I am using Apache PDFBox to create a very simple pdf with one line of text with conformance to PDFA 2b and I want to use VeraPDF to check this pdf for conformance. Vera is telling me, that the pdf is not compliant and shows me two failed assertions:
TestAssertion [ruleId=RuleId [specification=ISO 19005-2:2011, clause=6.6.2.1, testNumber=1], status=failed, message=The Catalog dictionary of a conforming file shall contain the Metadata key whose value is a metadata stream as defined in ISO 32000-1:2008, 14.3.2., location=Location [level=CosDocument, context=root/document[0]], locationContext=null, errorMessage=null]
TestAssertion [ruleId=RuleId [specification=ISO 19005-2:2011, clause=6.2.4.3, testNumber=4], status=failed, message=DeviceGray shall only be used if a device independent DefaultGray colour space has been set when the DeviceGray colour space is used, or if a PDF/A OutputIntent is present., location=Location [level=CosDocument, context=root/document[0]/pages[0](4 0 obj PDPage)/contentStream[0](6 0 obj PDContentStream)/operators[3]/fillCS[0]], locationContext=null, errorMessage=null]

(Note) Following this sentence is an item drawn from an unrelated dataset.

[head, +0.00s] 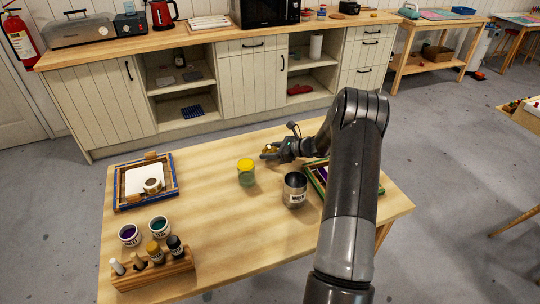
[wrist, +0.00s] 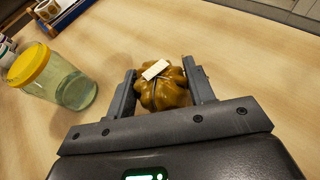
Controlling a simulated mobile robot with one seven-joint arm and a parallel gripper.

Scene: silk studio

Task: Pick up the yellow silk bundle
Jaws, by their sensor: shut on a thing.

My code looks something like this:
try (ByteArrayOutputStream baos = new ByteArrayOutputStream(); PDDocument document = new PDDocument(); COSStream cosStream = new COSStream()) {
PDPage page = new PDPage();
document.addPage(page);
PDDocumentInformation documentInformation = new PDDocumentInformation();
documentInformation.setTitle("Name");
documentInformation.setCreator("Creator");
documentInformation.setSubject("Subject");
document.setDocumentInformation(documentInformation);
try (ByteArrayOutputStream xmpOutputStream = new ByteArrayOutputStream(); OutputStream cosXMPStream = cosStream.createOutputStream()) {
XMPMetadata xmp = XMPMetadata.createXMPMetadata();
PDFAIdentificationSchema pdfaSchema = xmp.createAndAddPFAIdentificationSchema();
pdfaSchema.setPart(2);
pdfaSchema.setConformance("B");
DublinCoreSchema dublinCoreSchema = xmp.createAndAddDublinCoreSchema();
dublinCoreSchema.setTitle("Name");
dublinCoreSchema.addCreator("Creator");
dublinCoreSchema.setDescription("Subject");
XMPBasicSchema basicSchema = xmp.createAndAddXMPBasicSchema();
Calendar creationDate = Calendar.getInstance();
basicSchema.setCreateDate(creationDate);
basicSchema.setModifyDate(creationDate);
basicSchema.setMetadataDate(creationDate);
basicSchema.setCreatorTool("Creator Tool");
new XmpSerializer().serialize(xmp, xmpOutputStream, true);
cosXMPStream.write(xmpOutputStream.toByteArray());
document.getDocumentCatalog().setMetadata(new PDMetadata(cosStream));
}
PDViewerPreferences prefs = new PDViewerPreferences(page.getCOSObject());
prefs.setDisplayDocTitle(true);
document.getDocumentCatalog().setViewerPreferences(prefs);
File fontFile = new File("C:\Windows\Fonts\arial.ttf");
PDType0Font font = PDType0Font.load(document, fontFile);
PDPageContentStream contentStream = new PDPageContentStream(document, page);
contentStream.beginText();
contentStream.setFont(font, 12);
contentStream.newLineAtOffset(100, 700);
contentStream.showText("Hello PDF/A-2b World!");
contentStream.endText();
contentStream.close();
document.save(baos);
try (PDFAParser parser = Foundries.defaultInstance().createParser(new ByteArrayInputStream(baos.toByteArray()), PDFAFlavour.PDFA_2_B)) {
PDFAValidator validator = Foundries.defaultInstance().createValidator(PDFAFlavour.PDFA_2_B, false);
ValidationResult result = validator.validate(parser);
System.out.println(result.isCompliant());
}
}
When I inspect the generated PDF with debugger-app-2.0.31.jar, I can find the Metadata. When I compare the Metadata with a pdf file from the regression test from VeraPDF (eg. this one), the only difference that seems relevant to me is in the begin=”” tag. It is empty in the vera test file <?xpacket begin=''
and it seems to contain the BOM Start Sequence in the file created by pdfbox <?xpacket begin=""
.
Is someone able to tell me, if this is an error in VeraPDF or in PDFBox? Is there a solution for this problem?
Can someone explain the second error to me and offer an solution?